### Material for the task:
= = = = =

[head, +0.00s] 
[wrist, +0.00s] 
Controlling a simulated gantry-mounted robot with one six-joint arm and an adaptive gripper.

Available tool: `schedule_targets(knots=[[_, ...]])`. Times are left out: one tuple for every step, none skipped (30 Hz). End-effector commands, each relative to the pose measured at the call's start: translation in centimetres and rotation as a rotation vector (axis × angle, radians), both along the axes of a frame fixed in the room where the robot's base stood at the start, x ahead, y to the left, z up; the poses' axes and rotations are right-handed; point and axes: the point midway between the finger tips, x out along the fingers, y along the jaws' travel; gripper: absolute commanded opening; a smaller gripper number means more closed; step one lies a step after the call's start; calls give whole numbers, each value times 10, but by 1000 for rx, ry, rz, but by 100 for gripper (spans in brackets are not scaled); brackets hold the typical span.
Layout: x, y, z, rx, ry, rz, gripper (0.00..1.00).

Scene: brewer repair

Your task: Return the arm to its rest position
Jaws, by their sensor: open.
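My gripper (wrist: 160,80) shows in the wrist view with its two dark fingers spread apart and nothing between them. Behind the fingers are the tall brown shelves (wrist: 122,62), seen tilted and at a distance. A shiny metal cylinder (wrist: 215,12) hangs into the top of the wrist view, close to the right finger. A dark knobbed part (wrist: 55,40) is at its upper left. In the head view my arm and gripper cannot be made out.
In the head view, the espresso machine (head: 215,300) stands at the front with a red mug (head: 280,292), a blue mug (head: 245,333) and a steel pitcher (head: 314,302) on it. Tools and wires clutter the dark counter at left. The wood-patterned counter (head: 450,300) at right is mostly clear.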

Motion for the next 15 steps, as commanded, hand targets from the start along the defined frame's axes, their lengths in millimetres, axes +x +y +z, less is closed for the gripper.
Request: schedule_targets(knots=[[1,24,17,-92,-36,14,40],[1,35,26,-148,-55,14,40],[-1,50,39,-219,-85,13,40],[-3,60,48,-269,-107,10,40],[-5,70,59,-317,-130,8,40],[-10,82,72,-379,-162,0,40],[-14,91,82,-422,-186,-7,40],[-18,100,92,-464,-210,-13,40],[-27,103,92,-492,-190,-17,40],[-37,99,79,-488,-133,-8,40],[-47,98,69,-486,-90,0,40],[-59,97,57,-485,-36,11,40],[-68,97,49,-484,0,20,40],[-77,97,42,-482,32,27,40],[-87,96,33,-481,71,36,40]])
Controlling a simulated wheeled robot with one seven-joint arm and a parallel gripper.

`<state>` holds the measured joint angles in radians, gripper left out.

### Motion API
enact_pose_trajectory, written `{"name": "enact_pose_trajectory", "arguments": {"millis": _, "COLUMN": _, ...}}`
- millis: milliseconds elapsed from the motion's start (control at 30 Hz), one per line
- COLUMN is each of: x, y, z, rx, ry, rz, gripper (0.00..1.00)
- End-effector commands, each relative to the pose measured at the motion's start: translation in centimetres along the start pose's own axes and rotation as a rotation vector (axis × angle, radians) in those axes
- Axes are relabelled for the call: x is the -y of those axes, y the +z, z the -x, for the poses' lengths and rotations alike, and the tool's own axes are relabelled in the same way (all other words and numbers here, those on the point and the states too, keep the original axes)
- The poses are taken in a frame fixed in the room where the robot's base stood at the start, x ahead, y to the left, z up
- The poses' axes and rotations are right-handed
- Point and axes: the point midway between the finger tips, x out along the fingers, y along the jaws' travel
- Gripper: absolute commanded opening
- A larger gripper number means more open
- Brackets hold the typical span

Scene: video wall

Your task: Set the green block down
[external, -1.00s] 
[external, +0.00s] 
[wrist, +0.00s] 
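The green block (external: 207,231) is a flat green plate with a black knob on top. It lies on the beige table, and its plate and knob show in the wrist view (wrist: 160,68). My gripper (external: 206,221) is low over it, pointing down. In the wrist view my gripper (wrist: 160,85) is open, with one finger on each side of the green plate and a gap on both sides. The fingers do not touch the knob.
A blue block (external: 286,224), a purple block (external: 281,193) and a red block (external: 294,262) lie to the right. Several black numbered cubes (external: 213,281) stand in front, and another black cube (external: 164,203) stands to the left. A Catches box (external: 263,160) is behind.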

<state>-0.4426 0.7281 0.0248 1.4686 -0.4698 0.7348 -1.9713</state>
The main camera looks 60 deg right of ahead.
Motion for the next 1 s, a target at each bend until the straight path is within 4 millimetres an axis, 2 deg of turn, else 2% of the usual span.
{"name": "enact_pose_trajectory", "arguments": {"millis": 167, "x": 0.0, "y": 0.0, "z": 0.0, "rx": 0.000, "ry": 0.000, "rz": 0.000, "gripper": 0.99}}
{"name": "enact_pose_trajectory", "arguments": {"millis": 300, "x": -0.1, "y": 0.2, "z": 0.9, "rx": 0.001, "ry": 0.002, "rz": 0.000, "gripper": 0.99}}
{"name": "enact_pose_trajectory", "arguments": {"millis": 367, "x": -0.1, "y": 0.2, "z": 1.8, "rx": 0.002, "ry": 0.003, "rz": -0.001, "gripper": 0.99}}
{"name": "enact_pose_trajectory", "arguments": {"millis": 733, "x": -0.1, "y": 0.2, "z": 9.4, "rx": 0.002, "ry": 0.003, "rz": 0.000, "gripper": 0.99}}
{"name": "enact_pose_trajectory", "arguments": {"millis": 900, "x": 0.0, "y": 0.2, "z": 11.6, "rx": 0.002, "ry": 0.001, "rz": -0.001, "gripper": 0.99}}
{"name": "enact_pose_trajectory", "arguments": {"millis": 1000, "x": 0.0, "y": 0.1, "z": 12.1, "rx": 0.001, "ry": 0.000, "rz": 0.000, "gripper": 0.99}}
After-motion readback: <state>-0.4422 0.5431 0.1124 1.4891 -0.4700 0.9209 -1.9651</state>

= = = = =

### Task directions:
Repeat the records above line by line, from the first line through the line that contains "Your task: Return".

### Full solution:
[head, +0.00s] 
[wrist, +0.00s] 
Controlling a simulated gantry-mounted robot with one six-joint arm and an adaptive gripper.

Available tool: `schedule_targets(knots=[[_, ...]])`. Times are left out: one tuple for every step, none skipped (30 Hz). End-effector commands, each relative to the pose measured at the call's start: translation in centimetres and rotation as a rotation vector (axis × angle, radians), both along the axes of a frame fixed in the room where the robot's base stood at the start, x ahead, y to the left, z up; the poses' axes and rotations are right-handed; point and axes: the point midway between the finger tips, x out along the fingers, y along the jaws' travel; gripper: absolute commanded opening; a smaller gripper number means more closed; step one lies a step after the call's start; calls give whole numbers, each value times 10, but by 1000 for rx, ry, rz, but by 100 for gripper (spans in brackets are not scaled); brackets hold the typical span.
Layout: x, y, z, rx, ry, rz, gripper (0.00..1.00).

Scene: brewer repair

Your task: Return the arm to its rest position

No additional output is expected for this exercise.